President Sirleaf and officials of her administration, in speeches to Liberians abroad, appeal to them to return home to help in the rebuilding of their country. These specialists, undoubtedly, answered this call to national service when they resigned from their jobs, uprooted their families and returned to Liberia to work. They went to Liberia under contracts with wordings that guaranteed them to be paid monthly. As required, they travel around the country, from county to county, village to village and town to town conducting teaching seminars to teachers to improve the poor quality of teaching in government schools. In addition to this, there has never been any concern expressed by the Education Ministry and UNICEF about the individual job performances of the specialists since they began working. Yet, they are not paid, not for one or two months, but for eleven months. The Sirleaf administration cannot encourage professional Liberians to resign their jobs and uproot their families to return home to rebuild the country but does not pay them.
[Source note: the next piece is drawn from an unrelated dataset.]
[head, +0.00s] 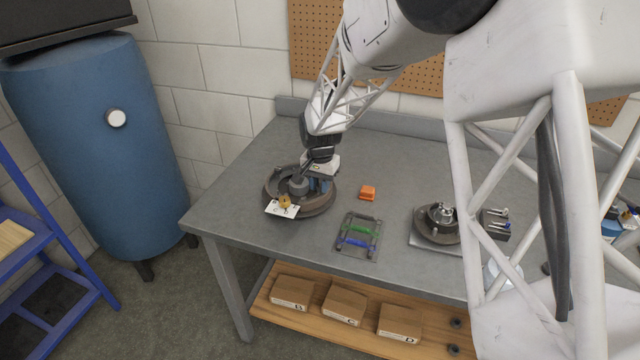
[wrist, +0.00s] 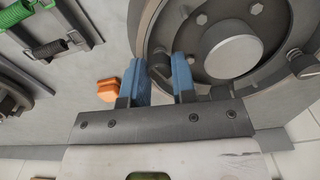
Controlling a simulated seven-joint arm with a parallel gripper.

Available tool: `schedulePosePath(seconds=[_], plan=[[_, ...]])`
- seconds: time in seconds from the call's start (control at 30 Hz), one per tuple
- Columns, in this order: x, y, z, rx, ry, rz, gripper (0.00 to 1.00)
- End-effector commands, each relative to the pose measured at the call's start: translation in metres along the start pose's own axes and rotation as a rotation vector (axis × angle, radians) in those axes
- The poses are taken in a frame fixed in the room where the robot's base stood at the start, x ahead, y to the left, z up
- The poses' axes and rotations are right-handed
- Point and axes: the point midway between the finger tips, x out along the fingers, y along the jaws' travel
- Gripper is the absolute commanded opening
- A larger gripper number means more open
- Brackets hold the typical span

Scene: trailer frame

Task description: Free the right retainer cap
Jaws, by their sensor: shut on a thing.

There is something shameful and dishonorable about this. Not only is this shameful and dishonorable, it reveals why the Education Ministry is unable to carry on and complete mundane administrative tasks to improve the poor standard of education in Liberia. Even President Sirleaf has recognized this inept performance when she publicly lamented the poor standard of education in the country in the presence of Minister Tarpeh. Unfortunately, President Sirleaf left the minister untouched and dismissed her junior ministers.